[Robot episode records]

++++++

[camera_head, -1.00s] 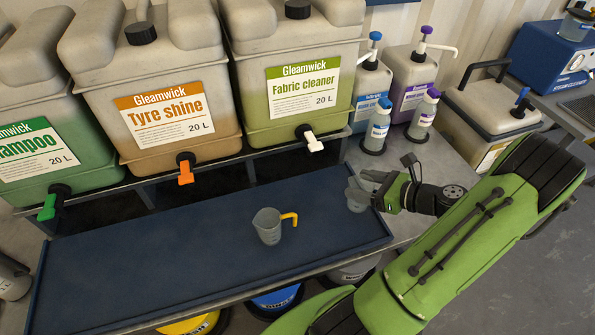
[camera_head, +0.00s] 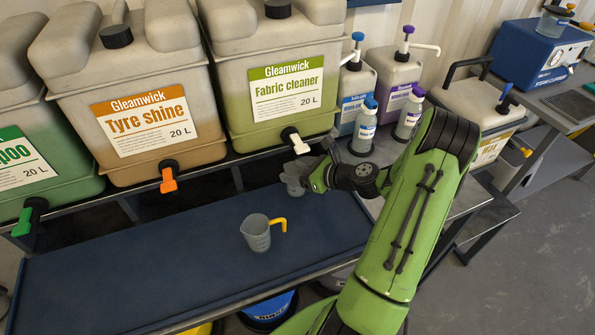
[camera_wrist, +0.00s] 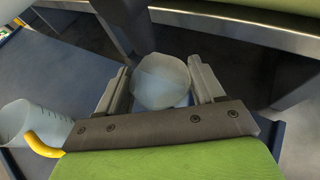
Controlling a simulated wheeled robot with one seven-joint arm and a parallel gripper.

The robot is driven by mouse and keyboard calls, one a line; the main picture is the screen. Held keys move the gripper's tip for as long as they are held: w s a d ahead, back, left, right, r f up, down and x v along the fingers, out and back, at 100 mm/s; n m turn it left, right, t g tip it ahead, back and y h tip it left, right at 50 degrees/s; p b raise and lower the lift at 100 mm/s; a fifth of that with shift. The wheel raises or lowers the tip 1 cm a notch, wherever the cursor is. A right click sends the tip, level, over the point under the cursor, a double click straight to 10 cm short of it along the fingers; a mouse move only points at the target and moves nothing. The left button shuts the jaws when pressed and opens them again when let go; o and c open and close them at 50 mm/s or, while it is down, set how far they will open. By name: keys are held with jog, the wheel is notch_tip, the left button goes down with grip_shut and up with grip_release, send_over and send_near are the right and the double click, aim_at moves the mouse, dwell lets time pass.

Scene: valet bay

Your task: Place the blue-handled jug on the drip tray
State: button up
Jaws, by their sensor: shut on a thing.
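My gripper (camera_head: 306,178) is shut on a translucent grey jug (camera_head: 290,178), just below the white tap of the fabric cleaner drum. The held jug also shows between the two fingers in the wrist view (camera_wrist: 160,80); its handle is hidden in both views, so I cannot tell its colour. The dark blue drip tray (camera_head: 130,265) lies below the drums. The held jug appears above the tray's far right part; its exact height is unclear. A second jug with a yellow handle (camera_head: 257,234) stands upright on the tray, left of and nearer than my gripper.
The fabric cleaner drum (camera_head: 270,90) and tyre shine drum (camera_head: 150,110) stand behind the tray, with white (camera_head: 296,142) and orange (camera_head: 168,182) taps jutting out. Spray-type bottles (camera_head: 364,128) stand at the right. The tray's left part is clear.

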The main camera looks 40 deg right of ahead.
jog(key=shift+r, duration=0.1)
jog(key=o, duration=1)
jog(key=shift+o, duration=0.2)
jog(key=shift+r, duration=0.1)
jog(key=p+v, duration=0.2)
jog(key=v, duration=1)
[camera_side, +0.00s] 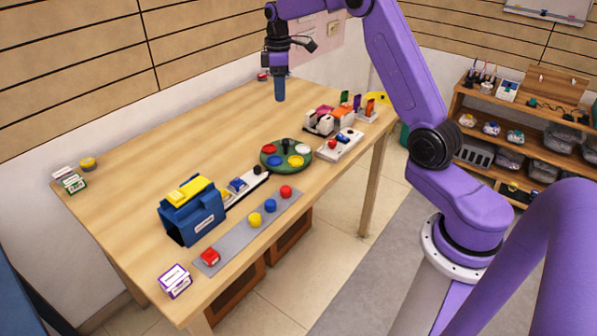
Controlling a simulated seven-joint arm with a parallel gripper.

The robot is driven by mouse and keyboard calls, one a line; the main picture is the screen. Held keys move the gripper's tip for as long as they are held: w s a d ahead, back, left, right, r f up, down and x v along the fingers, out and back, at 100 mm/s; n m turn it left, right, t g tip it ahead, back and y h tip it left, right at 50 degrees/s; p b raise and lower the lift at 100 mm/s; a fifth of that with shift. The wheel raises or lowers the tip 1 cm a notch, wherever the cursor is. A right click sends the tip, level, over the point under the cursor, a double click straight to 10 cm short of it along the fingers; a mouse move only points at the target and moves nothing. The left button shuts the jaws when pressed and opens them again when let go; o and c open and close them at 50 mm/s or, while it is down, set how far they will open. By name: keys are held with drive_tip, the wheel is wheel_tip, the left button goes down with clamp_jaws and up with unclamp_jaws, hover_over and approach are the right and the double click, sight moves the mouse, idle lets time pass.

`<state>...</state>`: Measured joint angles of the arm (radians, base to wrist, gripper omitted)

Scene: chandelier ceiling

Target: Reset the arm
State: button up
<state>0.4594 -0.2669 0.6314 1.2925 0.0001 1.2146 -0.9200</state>
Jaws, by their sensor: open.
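My purple arm reaches in from the right. My gripper (280,90) hangs down above the far part of the wooden table (135,150), near the back wall. It looks clear of the objects on the table. Its fingers appear as one dark blue block from this angle, and the gap between them cannot be made out. I see nothing held below them.
A green round tray (270,168) with coloured discs stands mid-table. A blue box (192,215) with a yellow top is near the front. A grey strip (240,238) carries coloured pieces. Small items crowd the right end. The table's left middle is clear.

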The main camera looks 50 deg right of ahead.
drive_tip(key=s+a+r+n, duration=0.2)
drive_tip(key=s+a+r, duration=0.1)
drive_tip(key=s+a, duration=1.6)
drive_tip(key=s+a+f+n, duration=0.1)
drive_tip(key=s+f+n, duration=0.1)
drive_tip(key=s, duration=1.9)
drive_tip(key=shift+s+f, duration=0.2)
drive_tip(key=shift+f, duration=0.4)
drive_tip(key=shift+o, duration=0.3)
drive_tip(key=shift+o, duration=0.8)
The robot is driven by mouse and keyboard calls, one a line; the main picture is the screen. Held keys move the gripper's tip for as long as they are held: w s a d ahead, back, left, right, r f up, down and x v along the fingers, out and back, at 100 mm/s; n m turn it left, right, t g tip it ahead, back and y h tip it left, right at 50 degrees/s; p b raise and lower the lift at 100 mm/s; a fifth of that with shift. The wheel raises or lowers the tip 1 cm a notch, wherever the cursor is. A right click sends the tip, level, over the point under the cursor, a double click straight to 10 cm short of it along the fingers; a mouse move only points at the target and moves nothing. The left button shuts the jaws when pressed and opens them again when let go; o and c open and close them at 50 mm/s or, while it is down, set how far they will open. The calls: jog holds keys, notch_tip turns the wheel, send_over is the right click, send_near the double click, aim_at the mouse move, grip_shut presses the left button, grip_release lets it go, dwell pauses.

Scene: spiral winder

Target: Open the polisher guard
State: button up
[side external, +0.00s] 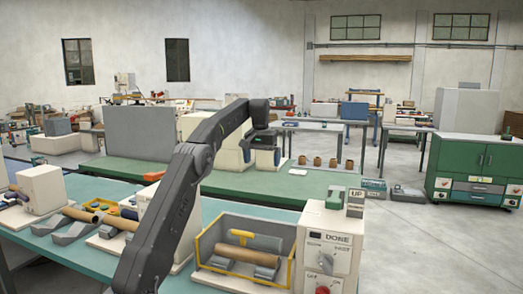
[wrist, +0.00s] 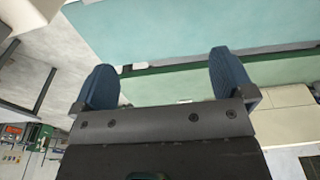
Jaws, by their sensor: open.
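The likely polisher is a machine with a yellow-edged guard frame (side external: 205,243) at the front of the teal bench in the side view. A brown cylinder (side external: 247,256) and a yellow T-shaped part (side external: 242,234) show inside the frame. I cannot tell for sure whether the guard is shut. My gripper (side external: 264,158) is open, well behind and above this machine, over the green bench area. In the wrist view my gripper (wrist: 164,72) shows two blue fingers wide apart, with nothing between them.
The teal bench (side external: 75,262) also carries grey V-blocks (side external: 72,233) with brown rods and a cream machine (side external: 41,189) at left. The green bench (side external: 310,184) behind holds several small brown pots (side external: 317,161). A green cabinet (side external: 474,165) stands at right on open floor.

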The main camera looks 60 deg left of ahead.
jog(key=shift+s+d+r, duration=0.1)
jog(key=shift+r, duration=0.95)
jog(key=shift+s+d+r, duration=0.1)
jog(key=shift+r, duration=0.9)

++++++

● AIM: Show every line from the entries above in which the word "Scene" appears.

● THE RESPONSE:
Scene: valet bay
Scene: chandelier ceiling
Scene: spiral winder

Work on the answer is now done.